On 05/01/2026 17:01, David Geier wrote:
The script I used for testing is attached. I ran CREATE INDEX three
times and took the fastest run. I'm getting the following results on my
i9-13950HX dev laptop in release build:
Data set | Patched (ms) | Master (ms) | Speedup
--------------------|--------------|--------------|----------
movies(plot) | 3,409 | 10,311 | 3.02x
lineitem(l_comment) | 161,569 | 256,986 | 1.59x
Impressive speedup!
The attached patches do the following:
- v1-0001-Inline-ginCompareAttEntries.patch: Inline
ginCompareAttEntries() which is very frequently called by the GIN code.
Looks good.
- v1-0002-Optimized-comparison-functions.patch: Use FunctionCallInvoke()
instead of FunctionCall2Coll(). This saves a bunch of per-comparison
setup code, such as calling InitFunctionCallInfoData().
You lose the check for NULL result with this. That's probably still
worth checking.
- v1-0003-Use-sort_template.h.patch: Use sort_template.h instead of
qsort(), to inline calls to the sort comparator. This is an interim step
that is further improved on by patch 0006.
ok
- v1-0004-Avoid-dedup-and-sort-in-ginExtractEntries.patch
ginExtractEntries() deduplicates and sorts the entries returned from the
extract value function. In case of pg_trgm, that is completely redundant
because the trigrams are already deduplicated and sorted. The current
version of this patch is just to demonstrate the potential. We need to
think about what we want here. Ideally, we would require the extraction
function to provide the entries deduplicated and sorted. Alternatively,
we could indicate to ginExtractEntries() if the entries are already
deduplicated and sorted. If we don't want to alter the signature of the
extract value function, we could e.g. use the MSB of the nentries argument.

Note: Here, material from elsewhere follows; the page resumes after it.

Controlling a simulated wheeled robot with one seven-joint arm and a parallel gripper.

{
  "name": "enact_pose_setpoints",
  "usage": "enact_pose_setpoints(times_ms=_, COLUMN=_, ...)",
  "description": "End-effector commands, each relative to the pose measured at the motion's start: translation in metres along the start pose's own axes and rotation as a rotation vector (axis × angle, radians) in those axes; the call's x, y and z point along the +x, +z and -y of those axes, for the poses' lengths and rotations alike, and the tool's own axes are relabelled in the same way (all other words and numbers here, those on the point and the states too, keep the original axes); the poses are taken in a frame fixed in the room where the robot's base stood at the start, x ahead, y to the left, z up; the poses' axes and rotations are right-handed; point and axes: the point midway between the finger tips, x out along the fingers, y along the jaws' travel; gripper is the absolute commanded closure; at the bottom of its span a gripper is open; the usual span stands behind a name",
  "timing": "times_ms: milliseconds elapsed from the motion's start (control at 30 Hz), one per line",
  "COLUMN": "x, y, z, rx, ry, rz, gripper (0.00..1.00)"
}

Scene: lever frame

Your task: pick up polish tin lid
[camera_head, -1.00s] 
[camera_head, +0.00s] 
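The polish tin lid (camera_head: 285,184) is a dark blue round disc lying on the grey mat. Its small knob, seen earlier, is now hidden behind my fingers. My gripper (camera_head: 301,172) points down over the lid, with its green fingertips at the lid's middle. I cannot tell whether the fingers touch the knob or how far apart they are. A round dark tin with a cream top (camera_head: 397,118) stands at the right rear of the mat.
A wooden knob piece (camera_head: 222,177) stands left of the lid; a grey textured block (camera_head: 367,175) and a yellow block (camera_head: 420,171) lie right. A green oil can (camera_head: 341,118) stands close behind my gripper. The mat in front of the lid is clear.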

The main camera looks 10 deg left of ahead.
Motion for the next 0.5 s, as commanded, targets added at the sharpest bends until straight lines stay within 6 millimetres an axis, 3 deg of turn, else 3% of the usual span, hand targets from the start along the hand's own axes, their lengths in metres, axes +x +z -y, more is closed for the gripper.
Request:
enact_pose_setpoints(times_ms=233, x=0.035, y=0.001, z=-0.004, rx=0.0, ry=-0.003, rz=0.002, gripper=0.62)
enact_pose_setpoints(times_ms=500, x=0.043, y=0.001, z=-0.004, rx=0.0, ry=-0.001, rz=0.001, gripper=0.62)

Yeah, this seems wrong as it is. You're assuming that if the extract
function returns nullFlags == NULL, the array is already sorted and deduped.
- v1-0005-Make-btint4cmp-branchless.patch: Removes branches from
btint4cmp(), which is heavily called from the GIN code. This might as
well have benefit in other parts of the code base.
Seems reasonable.
v1-0006-Use-radix-sort.patch: Replace the sort_template.h-based qsort()
with radix sort. For the purpose of demonstrating the possible gains,
I've only replaced the signed variant for now. I've also tried using
simplehash.h for deduplicating followed by a sort_template.h-based sort.
But that was slower.
Ok.
v1-0007-Faster-qunique-comparator.patch: qunique() doesn't require a
full sort comparator (-1 = less, 0 = equal, 1 = greater) but only a
equal/unequal comparator (e.g. 0 = equal and 1 = unequal). The same
optimization can be done in plenty of other places in our code base.
Likely, in most of them the gains are insignificant.
Makes sense. I'm a little disappointed the compiler won't do that
optimization for us..
Perhaps we should introduce a new qunique_eq() function with a different
callback signature:
/* like qunique(), but the callback function returns true/false rather
than int */
static inline size_t
qunique_eq(void *array, size_t elements, size_t width,
bool (*equal) (const void *, const void *))
v1-0008-Add-ASCII-fastpath-to-generate_trgm_only.patch: Typically lots
of text is actually ASCII. Hence, we provide a fast path for this case
which is exercised if the MSB of the current character is unset.
This uses pg_ascii_tolower() when for ASCII characters when built with
the IGNORECASE. I don't think that's correct, if the proper collation
would do something more complicated for than what pg_ascii_tolower() does.
Did you measure how big is the impact from each individual patch?
Patches 1 and 2 seem pretty much ready to be committed, but I wonder if
they make any difference on their own.
- Heikki